Short exercise: Show all lines of the listing that hold the word "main".

# Start of Information supplied

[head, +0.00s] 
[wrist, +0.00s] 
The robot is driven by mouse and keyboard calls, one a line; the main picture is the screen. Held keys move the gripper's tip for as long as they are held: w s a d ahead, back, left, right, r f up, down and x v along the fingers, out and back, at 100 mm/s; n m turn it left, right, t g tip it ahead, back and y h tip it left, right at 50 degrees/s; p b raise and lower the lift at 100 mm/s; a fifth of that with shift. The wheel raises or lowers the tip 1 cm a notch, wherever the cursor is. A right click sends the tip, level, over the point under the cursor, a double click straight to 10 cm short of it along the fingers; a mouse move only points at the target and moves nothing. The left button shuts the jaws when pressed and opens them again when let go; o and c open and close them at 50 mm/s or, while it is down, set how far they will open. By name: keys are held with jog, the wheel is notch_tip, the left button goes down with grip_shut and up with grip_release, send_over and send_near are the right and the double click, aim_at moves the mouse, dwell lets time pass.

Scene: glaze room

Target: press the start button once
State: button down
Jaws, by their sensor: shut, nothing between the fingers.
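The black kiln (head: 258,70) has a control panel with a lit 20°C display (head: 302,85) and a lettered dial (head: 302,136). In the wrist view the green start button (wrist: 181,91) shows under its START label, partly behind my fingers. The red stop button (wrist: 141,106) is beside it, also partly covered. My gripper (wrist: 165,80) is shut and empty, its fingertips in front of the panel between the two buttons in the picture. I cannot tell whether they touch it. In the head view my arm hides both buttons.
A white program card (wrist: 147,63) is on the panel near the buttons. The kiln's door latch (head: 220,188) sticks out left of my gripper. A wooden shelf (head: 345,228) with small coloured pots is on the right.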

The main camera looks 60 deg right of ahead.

# End of Information supplied

The output:
The robot is driven by mouse and keyboard calls, one a line; the main picture is the screen. Held keys move the gripper's tip for as long as they are held: w s a d ahead, back, left, right, r f up, down and x v along the fingers, out and back, at 100 mm/s; n m turn it left, right, t g tip it ahead, back and y h tip it left, right at 50 degrees/s; p b raise and lower the lift at 100 mm/s; a fifth of that with shift. The wheel raises or lowers the tip 1 cm a notch, wherever the cursor is. A right click sends the tip, level, over the point under the cursor, a double click straight to 10 cm short of it along the fingers; a mouse move only points at the target and moves nothing. The left button shuts the jaws when pressed and opens them again when let go; o and c open and close them at 50 mm/s or, while it is down, set how far they will open. By name: keys are held with jog, the wheel is notch_tip, the left button goes down with grip_shut and up with grip_release, send_over and send_near are the right and the double click, aim_at moves the mouse, dwell lets time pass.
The main camera looks 60 deg right of ahead.

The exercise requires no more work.